* _Work to do_: Everything from the first line of the data below through the line that contains "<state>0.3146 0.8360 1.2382" should be written out exactly, please, and nothing more; the pictures stay out.

[Robot episode rows]
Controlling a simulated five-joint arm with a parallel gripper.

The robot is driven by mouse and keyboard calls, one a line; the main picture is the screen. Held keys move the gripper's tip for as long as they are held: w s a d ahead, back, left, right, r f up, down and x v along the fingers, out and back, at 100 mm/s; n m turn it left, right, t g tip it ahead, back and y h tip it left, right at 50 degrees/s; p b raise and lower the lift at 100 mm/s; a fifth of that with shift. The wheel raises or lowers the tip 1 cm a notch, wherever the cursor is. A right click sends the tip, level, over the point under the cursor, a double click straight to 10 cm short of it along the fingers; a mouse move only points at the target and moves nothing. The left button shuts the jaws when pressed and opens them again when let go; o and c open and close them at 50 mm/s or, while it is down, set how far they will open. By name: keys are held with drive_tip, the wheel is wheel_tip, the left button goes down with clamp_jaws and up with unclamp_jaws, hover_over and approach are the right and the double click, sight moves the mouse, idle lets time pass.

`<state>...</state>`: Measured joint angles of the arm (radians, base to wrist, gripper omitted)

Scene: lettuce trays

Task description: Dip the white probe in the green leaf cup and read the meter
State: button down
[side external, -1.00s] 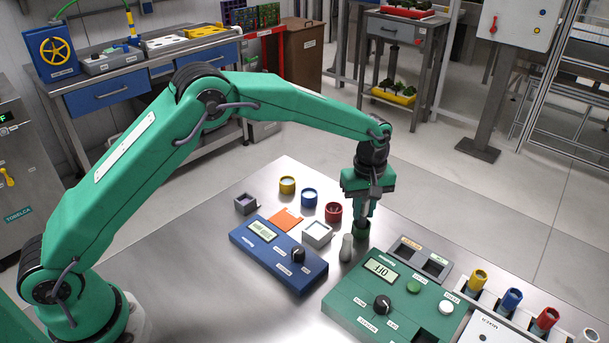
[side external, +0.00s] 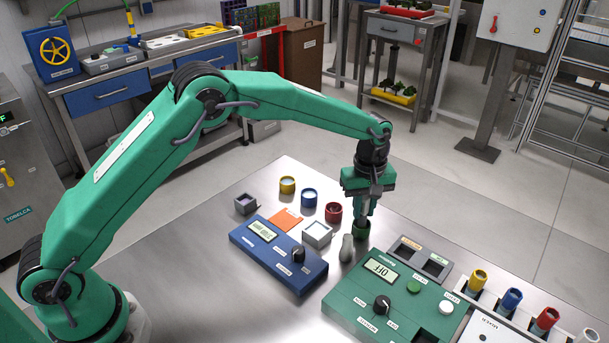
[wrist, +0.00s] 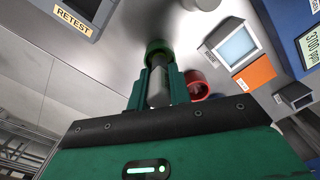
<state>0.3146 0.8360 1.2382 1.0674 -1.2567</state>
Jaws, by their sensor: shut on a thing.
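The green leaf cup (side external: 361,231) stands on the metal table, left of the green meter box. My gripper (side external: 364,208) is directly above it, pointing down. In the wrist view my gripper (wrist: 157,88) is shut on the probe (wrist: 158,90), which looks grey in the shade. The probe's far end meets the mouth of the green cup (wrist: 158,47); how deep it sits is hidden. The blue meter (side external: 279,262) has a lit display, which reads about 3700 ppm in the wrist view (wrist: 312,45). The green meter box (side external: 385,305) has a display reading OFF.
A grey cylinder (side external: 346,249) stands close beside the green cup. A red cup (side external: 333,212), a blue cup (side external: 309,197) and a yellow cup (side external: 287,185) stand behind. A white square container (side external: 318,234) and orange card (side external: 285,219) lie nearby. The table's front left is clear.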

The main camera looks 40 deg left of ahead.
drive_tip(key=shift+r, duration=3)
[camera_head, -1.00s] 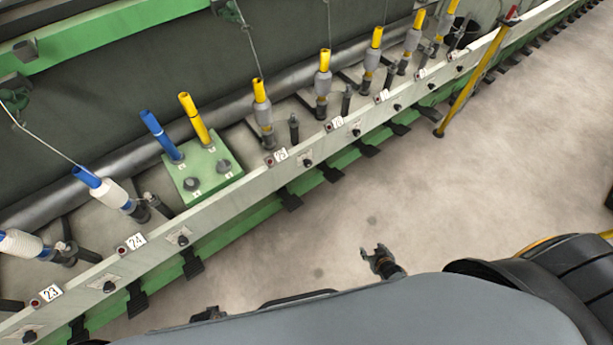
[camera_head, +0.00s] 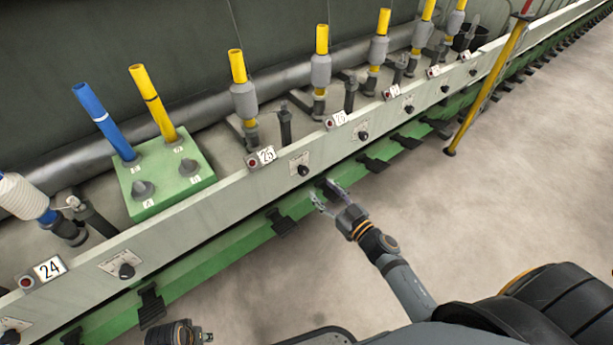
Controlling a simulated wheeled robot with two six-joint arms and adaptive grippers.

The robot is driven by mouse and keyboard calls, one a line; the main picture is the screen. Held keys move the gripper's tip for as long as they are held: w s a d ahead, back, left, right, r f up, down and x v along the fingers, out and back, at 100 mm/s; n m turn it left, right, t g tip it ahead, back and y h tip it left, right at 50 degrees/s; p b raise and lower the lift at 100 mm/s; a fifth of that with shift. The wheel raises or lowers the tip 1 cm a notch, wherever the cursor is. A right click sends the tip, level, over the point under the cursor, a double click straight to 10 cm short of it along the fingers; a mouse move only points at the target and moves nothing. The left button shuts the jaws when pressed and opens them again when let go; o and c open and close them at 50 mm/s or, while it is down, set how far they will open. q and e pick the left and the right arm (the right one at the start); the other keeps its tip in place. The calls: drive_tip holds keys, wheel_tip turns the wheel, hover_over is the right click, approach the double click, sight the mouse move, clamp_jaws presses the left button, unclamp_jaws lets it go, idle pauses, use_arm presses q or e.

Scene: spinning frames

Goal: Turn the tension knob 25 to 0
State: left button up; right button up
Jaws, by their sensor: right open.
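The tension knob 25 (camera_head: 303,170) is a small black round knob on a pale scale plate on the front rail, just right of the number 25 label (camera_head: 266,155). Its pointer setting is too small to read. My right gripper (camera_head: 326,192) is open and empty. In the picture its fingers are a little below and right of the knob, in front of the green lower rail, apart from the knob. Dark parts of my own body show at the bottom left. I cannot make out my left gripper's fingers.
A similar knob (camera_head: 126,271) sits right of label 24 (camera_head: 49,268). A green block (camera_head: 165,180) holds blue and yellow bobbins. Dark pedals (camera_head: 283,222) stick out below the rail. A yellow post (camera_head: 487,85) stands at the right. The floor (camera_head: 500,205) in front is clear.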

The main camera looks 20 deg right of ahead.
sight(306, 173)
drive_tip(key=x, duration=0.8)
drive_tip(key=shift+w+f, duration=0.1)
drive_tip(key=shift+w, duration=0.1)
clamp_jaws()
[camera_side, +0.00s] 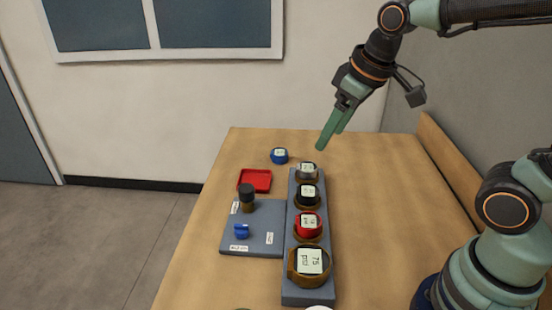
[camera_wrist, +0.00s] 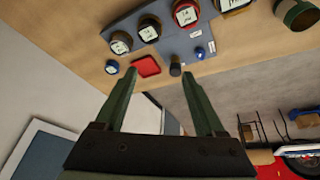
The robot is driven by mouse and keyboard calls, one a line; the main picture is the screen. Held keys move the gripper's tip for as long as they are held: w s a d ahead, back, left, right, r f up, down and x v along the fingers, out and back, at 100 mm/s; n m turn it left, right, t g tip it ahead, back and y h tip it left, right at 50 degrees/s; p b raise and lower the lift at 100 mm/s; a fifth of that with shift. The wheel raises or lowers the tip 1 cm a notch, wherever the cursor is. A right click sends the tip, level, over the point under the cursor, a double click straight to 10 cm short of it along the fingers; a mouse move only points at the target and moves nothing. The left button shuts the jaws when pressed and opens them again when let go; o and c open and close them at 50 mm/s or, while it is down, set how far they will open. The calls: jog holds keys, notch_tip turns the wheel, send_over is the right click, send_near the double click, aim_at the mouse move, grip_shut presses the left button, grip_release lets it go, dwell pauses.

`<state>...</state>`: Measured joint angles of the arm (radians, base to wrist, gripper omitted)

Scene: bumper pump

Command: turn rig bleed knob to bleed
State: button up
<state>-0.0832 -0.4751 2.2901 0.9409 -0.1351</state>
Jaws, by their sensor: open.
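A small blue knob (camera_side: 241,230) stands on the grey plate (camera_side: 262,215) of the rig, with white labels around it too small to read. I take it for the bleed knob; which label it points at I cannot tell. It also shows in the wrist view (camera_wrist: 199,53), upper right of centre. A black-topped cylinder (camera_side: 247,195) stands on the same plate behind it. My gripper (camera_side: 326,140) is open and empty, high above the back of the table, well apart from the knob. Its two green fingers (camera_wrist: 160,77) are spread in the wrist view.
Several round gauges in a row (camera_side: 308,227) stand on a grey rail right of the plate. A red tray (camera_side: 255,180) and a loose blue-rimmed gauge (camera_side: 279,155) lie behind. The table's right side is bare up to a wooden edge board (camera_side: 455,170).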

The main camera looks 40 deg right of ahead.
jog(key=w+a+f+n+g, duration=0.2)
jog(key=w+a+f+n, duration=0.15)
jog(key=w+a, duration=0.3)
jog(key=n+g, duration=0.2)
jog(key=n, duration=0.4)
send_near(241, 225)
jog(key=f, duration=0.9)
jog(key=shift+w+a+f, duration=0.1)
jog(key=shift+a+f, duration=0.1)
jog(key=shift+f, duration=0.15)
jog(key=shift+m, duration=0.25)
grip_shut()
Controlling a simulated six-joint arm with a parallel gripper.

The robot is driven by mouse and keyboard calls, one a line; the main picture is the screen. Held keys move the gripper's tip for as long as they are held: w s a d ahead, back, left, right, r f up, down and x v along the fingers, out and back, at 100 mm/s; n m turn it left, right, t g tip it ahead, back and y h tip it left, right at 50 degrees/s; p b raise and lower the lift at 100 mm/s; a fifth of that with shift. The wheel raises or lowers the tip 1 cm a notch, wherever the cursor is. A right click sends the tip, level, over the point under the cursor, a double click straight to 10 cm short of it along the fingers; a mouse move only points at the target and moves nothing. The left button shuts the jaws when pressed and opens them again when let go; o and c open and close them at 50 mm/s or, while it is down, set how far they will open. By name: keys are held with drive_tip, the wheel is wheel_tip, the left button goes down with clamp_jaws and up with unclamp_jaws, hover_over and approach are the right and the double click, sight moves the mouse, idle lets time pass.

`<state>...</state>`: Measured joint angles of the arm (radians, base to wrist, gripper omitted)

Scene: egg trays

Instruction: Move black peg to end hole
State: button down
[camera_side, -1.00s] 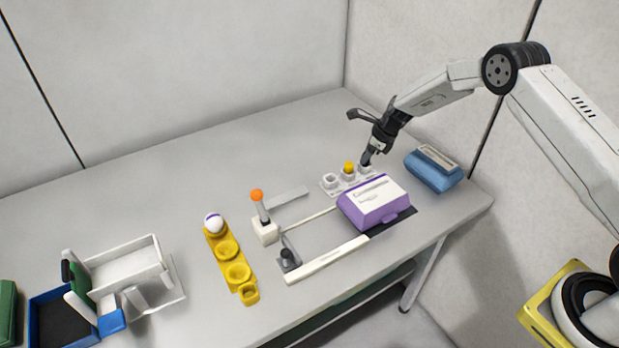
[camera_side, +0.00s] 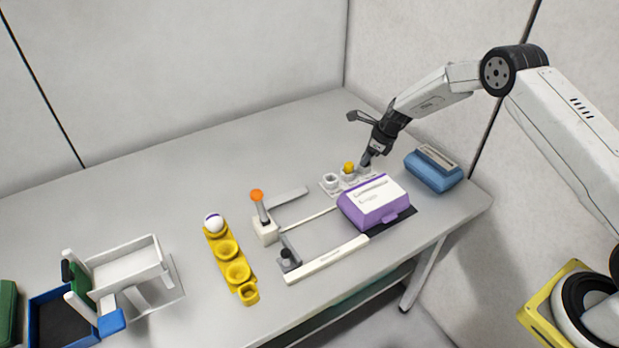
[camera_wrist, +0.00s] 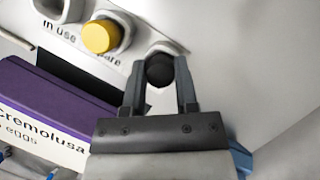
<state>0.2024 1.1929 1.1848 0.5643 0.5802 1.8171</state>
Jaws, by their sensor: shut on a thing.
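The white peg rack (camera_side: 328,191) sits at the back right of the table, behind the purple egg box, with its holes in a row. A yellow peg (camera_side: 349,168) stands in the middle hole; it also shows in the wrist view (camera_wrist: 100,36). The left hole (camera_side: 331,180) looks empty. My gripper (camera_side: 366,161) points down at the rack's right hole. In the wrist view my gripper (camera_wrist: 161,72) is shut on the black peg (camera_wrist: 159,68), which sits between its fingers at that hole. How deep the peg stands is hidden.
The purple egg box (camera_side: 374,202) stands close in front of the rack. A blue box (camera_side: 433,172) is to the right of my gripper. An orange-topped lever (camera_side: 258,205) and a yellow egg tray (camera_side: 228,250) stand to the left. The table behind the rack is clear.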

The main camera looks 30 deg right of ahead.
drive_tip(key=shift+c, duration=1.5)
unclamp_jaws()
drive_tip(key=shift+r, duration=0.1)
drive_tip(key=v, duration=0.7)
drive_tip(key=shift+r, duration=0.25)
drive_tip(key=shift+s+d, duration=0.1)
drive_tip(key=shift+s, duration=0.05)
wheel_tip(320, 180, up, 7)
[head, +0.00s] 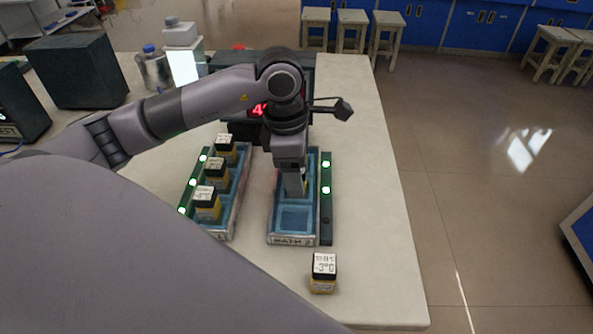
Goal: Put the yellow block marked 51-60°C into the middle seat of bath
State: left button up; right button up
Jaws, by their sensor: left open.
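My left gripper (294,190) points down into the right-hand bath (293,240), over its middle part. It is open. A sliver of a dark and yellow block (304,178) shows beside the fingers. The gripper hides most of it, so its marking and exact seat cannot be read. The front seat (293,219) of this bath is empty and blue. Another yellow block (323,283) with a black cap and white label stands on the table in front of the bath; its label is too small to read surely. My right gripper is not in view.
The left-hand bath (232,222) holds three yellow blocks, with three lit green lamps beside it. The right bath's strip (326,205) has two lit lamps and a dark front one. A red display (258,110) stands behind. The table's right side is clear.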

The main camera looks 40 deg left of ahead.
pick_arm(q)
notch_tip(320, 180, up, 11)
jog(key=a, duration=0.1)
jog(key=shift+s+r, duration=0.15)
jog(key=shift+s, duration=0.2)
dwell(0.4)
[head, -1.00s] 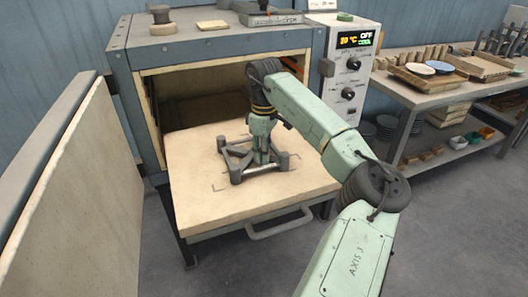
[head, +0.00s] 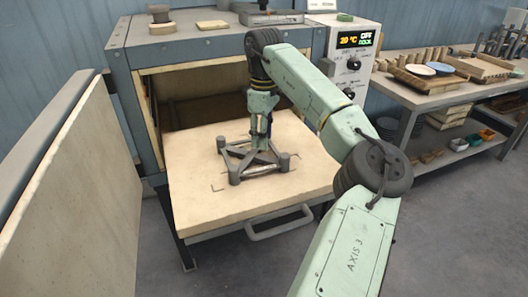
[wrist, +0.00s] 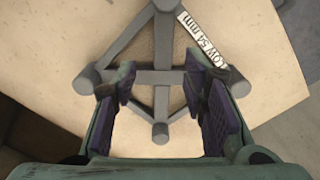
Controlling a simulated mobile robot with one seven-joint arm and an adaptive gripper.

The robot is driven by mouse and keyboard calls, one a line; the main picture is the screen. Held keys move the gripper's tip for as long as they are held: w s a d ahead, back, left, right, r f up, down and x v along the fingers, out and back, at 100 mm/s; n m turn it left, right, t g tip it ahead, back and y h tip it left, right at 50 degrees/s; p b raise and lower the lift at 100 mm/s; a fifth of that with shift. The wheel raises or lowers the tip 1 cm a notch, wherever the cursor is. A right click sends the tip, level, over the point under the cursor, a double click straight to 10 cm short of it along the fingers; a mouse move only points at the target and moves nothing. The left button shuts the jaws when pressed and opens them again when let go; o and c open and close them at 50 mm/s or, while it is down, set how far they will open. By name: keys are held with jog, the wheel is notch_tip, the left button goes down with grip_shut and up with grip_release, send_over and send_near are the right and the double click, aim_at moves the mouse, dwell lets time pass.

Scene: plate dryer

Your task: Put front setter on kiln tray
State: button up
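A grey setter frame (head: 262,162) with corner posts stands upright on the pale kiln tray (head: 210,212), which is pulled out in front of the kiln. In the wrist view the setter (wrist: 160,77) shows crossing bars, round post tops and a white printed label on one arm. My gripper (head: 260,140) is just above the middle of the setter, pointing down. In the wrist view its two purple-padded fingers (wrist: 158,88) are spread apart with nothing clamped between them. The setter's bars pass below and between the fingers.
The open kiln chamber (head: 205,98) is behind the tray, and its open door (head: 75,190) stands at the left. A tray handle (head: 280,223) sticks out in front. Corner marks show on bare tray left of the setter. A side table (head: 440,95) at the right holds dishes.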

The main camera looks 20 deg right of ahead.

* _Exercise solution_:
Controlling a simulated five-joint arm with a parallel gripper.

The robot is driven by mouse and keyboard calls, one a line; the main picture is the screen. Held keys move the gripper's tip for as long as they are held: w s a d ahead, back, left, right, r f up, down and x v along the fingers, out and back, at 100 mm/s; n m turn it left, right, t g tip it ahead, back and y h tip it left, right at 50 degrees/s; p b raise and lower the lift at 100 mm/s; a fifth of that with shift. The wheel raises or lowers the tip 1 cm a notch, wherever the cursor is. A right click sends the tip, level, over the point under the cursor, a double click straight to 10 cm short of it along the fingers; a mouse move only points at the target and moves nothing. The left button shuts the jaws when pressed and opens them again when let go; o and c open and close them at 50 mm/s or, while it is down, set how far they will open. By name: keys are held with drive_tip, the wheel is wheel_tip, the left button goes down with clamp_jaws and up with unclamp_jaws, hover_over and approach are the right and the double click, sight moves the mouse, idle lets time pass.

`<state>...</state>`: Measured joint angles of the arm (radians, base to wrist, gripper omitted)

Scene: lettuce trays

Task description: Dip the white probe in the green leaf cup and read the meter
State: button down
[side external, -1.00s] 
[side external, +0.00s] 
[wrist, +0.00s] 
<state>0.3146 0.8360 1.2382 1.0674 -1.2567</state>

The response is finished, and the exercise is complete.